Generators/iterators, Pythonicity, and primes
John Posner
jjposner at snet.net
Sun Apr 5 12:47:29 EDT 2009
Kay Schluehr wrote:
> That's because it is *one* expression. The avoidance of named
> functions makes it look obfuscated or prodigious. Once it is properly
> dissected it doesn't look that amazing anymore.
>
> Start with:
>
> (n for n in count(2) if is_prime(n, primes))
>
> The is_prime function has following implementation:
>
> def is_prime(n, primes):
> if primes and n<=primes[-1]:
> return n in primes
> else:
> if all(n%p for p in primes if p <= sqrt(n)):
> primes.append(n)
> return True
> else:
> return False
Your explication is excellent, Kay!
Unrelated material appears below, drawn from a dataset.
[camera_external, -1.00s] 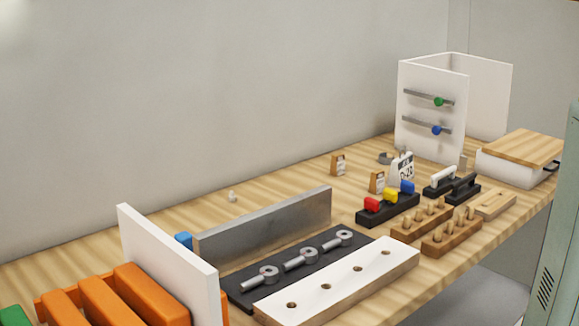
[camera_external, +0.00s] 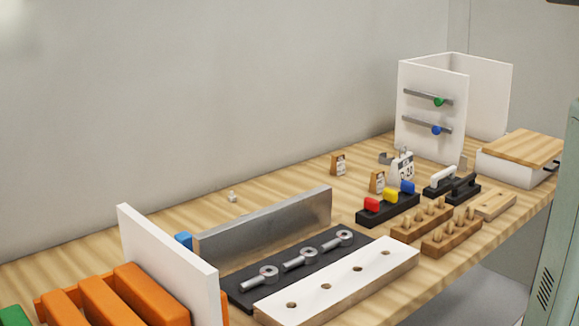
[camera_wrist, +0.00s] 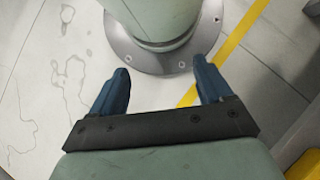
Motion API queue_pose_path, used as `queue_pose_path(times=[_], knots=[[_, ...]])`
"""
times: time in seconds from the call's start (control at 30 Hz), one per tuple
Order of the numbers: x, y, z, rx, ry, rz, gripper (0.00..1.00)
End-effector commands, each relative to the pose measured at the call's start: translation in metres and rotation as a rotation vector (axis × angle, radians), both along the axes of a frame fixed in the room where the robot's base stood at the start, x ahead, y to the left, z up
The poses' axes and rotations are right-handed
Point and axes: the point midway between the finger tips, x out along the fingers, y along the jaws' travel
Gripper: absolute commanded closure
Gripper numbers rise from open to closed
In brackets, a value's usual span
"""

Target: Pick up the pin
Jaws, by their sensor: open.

In the is_prime() function, can't we
omit the first three lines (if ... else), because it will *always* be
the case that "n" exceeds all the primes we've gathered so far. I've
tested the code with these lines omitted -- both with the separate
is_prime() function and with the generator-expression-only
implementation. It seems to work fine. Ex:
---
from itertools import count
from math import sqrt
g = (lambda primes = []:
(n for n in count(2) if
(lambda x, primes:
(primes.append(x) or True
if all(x%p for p in primes if p <= sqrt(x))
else False)
)(n, primes)
)
)()
for i in range(500):
print g.next(),
---
Note that we don't need any backslashes, either.